Old broads seem to be getting all the love these days. As Betty White continues to field offers and win awards (as well as American's hearts), an even older entertainment icon has never been more in-demand. Three separate companies are developing big-screen Snow White films: Universal has Snow White and the Huntsman on the fast track with Rupert Sanders directing and Viggo Mortensen and Kristen Stewart in talks for starring roles while Relativity Media has The Brothers Grimm: Snow White in active development with Tarsem Singh at the helm, but Disney has stepped into the fold with a much more worldly approach.
The Hollywood Reporter says that Oscar-winning scribe Michael Arndt (Little Miss Sunshine, Toy Story 3) will pen Snow and the Seven for the Mouse House and he's taking the beloved fairy tale international. The source claims that his version is to be set in 19th-century China and focuses on an Englishwoman who returns to her Hong Kong home for her father's funeral, only to discover that her stepmother is plotting against her. She escapes to mainland China, finding solace among a rogue band of seven international warriors.
If this is Snow White meets Seven Samurai, I am so in. The project is said to feature numerous different fighting styles, so we could see an intense, original and action-heavy rendition of what is widely considered a basic family film. Though I am starting to feel a bit overwhelmed by three somewhat identical projects, this one seems to be the most unique. Francis Lawrence has been attached to direct the film since its earliest stages in 2002, when Scott Elder and John Harmon's original screenplay wowed Disney brass. Since then, writers such as Jon Lucas and Scott Moore (The Hangover) and Michael Chabon (The Mysteries of Pittsburgh, upcoming John Carter of Mars) have touched up the script and that kind of talent has me salivating.

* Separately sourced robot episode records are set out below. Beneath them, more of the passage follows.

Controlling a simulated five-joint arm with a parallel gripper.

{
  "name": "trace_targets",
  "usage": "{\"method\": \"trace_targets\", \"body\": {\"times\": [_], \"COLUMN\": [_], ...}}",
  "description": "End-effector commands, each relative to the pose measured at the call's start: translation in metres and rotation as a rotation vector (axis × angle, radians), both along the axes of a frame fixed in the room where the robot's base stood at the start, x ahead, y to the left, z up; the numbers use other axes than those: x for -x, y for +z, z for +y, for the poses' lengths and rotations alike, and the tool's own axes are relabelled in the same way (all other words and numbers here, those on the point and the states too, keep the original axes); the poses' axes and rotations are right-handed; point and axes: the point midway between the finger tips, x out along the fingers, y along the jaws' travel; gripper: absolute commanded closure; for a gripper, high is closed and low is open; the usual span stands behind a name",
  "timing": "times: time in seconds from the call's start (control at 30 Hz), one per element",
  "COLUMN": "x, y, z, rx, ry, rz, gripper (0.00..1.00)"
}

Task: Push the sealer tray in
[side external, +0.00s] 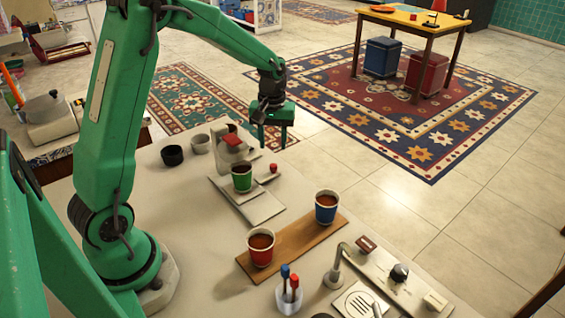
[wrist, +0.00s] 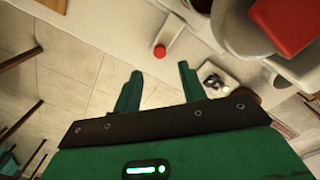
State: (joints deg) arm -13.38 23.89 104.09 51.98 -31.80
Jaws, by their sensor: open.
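The cup sealer (side external: 236,150) is a pale machine with a red block on top, on the white counter. Its flat, pale tray (side external: 262,210) sticks out toward the front. A green cup (side external: 242,177) stands upright at the sealer's front, on or just behind the tray; I cannot tell which. My gripper (side external: 271,138) hangs behind and to the right of the cup, above the counter's far edge, its fingers apart and empty. In the wrist view, my gripper (wrist: 158,82) shows both fingers spread, with the sealer's red part (wrist: 285,24) at upper right. The tray is not clearly visible there.
A red knob (side external: 273,168) sits right of the sealer. A red cup (side external: 261,247) and a blue cup (side external: 327,206) stand on a wooden board (side external: 292,245). Beyond the counter is open floor.

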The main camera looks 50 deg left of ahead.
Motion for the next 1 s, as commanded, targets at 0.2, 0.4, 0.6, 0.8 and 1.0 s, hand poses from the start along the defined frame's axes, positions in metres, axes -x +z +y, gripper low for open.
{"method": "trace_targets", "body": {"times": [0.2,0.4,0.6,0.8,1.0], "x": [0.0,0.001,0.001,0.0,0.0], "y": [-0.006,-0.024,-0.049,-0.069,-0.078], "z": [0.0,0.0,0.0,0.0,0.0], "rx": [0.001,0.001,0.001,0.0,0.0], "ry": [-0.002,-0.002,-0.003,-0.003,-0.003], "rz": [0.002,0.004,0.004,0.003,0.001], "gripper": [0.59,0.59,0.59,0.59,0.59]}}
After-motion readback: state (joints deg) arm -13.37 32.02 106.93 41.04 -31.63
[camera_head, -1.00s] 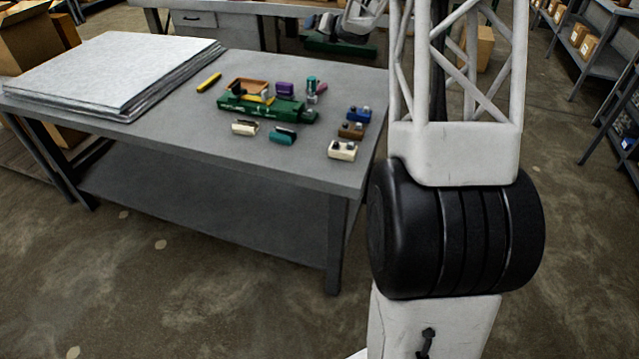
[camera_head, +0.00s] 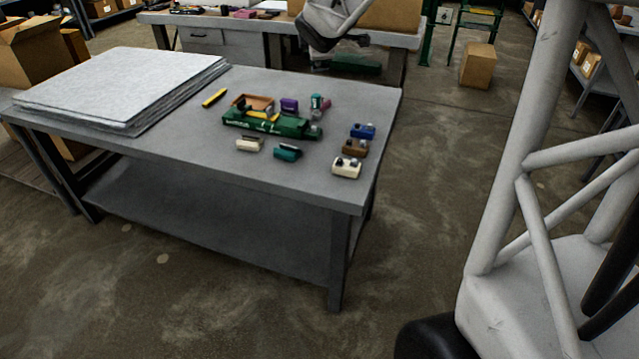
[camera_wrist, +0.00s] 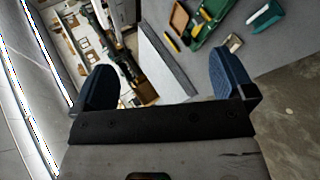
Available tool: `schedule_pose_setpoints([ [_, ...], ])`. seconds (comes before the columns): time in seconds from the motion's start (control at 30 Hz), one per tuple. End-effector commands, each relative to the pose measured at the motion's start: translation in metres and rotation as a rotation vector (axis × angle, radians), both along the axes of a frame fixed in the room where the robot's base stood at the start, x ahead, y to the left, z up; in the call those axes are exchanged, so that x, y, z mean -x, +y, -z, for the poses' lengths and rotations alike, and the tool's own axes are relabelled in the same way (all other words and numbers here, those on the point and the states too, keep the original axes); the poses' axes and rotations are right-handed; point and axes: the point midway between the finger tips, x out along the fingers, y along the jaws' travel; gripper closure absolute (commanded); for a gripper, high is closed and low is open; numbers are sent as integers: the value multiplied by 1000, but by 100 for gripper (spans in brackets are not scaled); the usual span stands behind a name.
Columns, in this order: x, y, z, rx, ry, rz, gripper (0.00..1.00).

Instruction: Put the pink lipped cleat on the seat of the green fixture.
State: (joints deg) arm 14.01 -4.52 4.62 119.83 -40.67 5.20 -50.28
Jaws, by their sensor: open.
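The green fixture (camera_head: 265,123) lies on the grey table among small parts, and it also shows at the top of the wrist view (camera_wrist: 207,27). Its seat is too small to make out. I see no clearly pink cleat. A pale cream lipped piece (camera_head: 249,145) lies just in front of the fixture, with a teal lipped piece (camera_head: 287,153) to its right. A small pinkish-red thing (camera_head: 325,104) lies behind the fixture's right end, its shape unclear. My gripper (camera_wrist: 160,65) is open and empty, with blue fingers spread, apart from the table's parts.
Blue (camera_head: 362,131), brown (camera_head: 354,148) and cream (camera_head: 346,167) blocks stand near the right edge of the grey table (camera_head: 180,150). A wooden tray (camera_head: 253,101), purple block (camera_head: 289,105) and yellow marker (camera_head: 215,98) lie behind. Stacked sheets (camera_head: 120,85) fill the left; the front is bare.

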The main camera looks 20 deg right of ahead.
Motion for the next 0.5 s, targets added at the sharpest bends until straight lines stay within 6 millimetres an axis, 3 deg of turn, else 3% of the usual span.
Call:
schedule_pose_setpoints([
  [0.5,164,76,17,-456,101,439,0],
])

Snow and the Seven is coming together as a layered ensemble film with a strong emotional core; a blockbuster with brains and a heart. Lawrence's visionary approach to material has always intrigued me; I'll be interested to see how he handles a period setting with this spring's Water For Elephants. If he nails the tone and aesthetic of the past, I'll be on board with his take on Snow White.
The million-dollar question is now whether or not Natalie Portman is still in. The Oscar-nominated thesp was attracted to the role but her involvement is in question as she gears up to give birth to her first child. One way or another, there are dozens of actresses testing for the various versions of Snow White coming to the big screen in the next few years, so I'm sure that it won't be difficult to find a replacement if Portman is unable to commit.